**TASK OBJECTIVE**
Transcribe the material verbatim in full; the pictures do not belong in the copy.

**DATA PROVIDED**
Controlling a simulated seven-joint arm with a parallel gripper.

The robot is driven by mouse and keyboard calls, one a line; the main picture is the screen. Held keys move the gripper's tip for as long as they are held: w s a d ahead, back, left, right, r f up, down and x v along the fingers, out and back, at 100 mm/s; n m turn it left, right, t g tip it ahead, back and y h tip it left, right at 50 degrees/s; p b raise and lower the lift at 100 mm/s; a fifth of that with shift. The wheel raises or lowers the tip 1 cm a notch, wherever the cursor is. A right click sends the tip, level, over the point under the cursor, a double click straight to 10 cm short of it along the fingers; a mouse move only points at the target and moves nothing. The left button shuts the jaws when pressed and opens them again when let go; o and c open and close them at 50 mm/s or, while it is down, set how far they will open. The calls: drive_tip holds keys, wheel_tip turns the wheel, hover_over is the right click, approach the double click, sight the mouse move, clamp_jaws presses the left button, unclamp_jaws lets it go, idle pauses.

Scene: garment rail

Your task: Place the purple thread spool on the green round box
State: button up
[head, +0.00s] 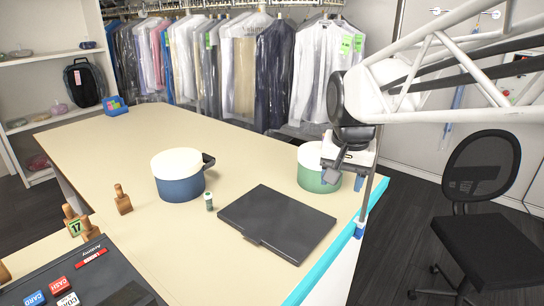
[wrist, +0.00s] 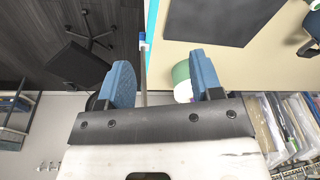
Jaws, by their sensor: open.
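The green round box (head: 310,178) with a white lid stands near the right edge of the counter. In the wrist view the green box (wrist: 181,72) is partly hidden behind the right finger. My gripper (head: 342,181) is open, over the counter's right edge and in front of the box's right side. Its blue fingers are spread with no object held in the wrist view (wrist: 162,70). I cannot make out a purple thread spool. A small upright green cylinder (head: 209,203) with a pale top, perhaps a spool, stands between the blue box and the dark plate.
A blue round box (head: 180,187) with a white lid stands left of the green box. A flat dark plate (head: 278,222) lies in front. Wooden stamps (head: 123,201) and a dark register (head: 85,275) are at left. A chair (head: 480,205) stands right of the counter (head: 130,145).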

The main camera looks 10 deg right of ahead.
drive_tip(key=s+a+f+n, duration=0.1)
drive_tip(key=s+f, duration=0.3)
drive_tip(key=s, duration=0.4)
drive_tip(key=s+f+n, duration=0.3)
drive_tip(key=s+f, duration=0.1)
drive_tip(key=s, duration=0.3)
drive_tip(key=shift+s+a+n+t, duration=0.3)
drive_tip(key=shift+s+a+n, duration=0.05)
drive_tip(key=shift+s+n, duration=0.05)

**RESULT OF THIS EXERCISE**
Controlling a simulated seven-joint arm with a parallel gripper.

The robot is driven by mouse and keyboard calls, one a line; the main picture is the screen. Held keys move the gripper's tip for as long as they are held: w s a d ahead, back, left, right, r f up, down and x v along the fingers, out and back, at 100 mm/s; n m turn it left, right, t g tip it ahead, back and y h tip it left, right at 50 degrees/s; p b raise and lower the lift at 100 mm/s; a fifth of that with shift. The wheel raises or lowers the tip 1 cm a notch, wherever the cursor is. A right click sends the tip, level, over the point under the cursor, a double click straight to 10 cm short of it along the fingers; a mouse move only points at the target and moves nothing. The left button shuts the jaws when pressed and opens them again when let go; o and c open and close them at 50 mm/s or, while it is down, set how far they will open. The calls: drive_tip holds keys, wheel_tip turns the wheel, hover_over is the right click, approach the double click, sight the mouse move, clamp_jaws presses the left button, unclamp_jaws lets it go, idle pauses.

Scene: garment rail

Your task: Place the purple thread spool on the green round box
State: button up
[head, +0.00s] 
[wrist, +0.00s] 
Jaws, by their sensor: open.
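The green round box (head: 310,178) with a white lid stands near the right edge of the counter. In the wrist view the green box (wrist: 181,72) is partly hidden behind the right finger. My gripper (head: 342,181) is open, over the counter's right edge and in front of the box's right side. Its blue fingers are spread with no object held in the wrist view (wrist: 162,70). I cannot make out a purple thread spool. A small upright green cylinder (head: 209,203) with a pale top, perhaps a spool, stands between the blue box and the dark plate.
A blue round box (head: 180,187) with a white lid stands left of the green box. A flat dark plate (head: 278,222) lies in front. Wooden stamps (head: 123,201) and a dark register (head: 85,275) are at left. A chair (head: 480,205) stands right of the counter (head: 130,145).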

The main camera looks 10 deg right of ahead.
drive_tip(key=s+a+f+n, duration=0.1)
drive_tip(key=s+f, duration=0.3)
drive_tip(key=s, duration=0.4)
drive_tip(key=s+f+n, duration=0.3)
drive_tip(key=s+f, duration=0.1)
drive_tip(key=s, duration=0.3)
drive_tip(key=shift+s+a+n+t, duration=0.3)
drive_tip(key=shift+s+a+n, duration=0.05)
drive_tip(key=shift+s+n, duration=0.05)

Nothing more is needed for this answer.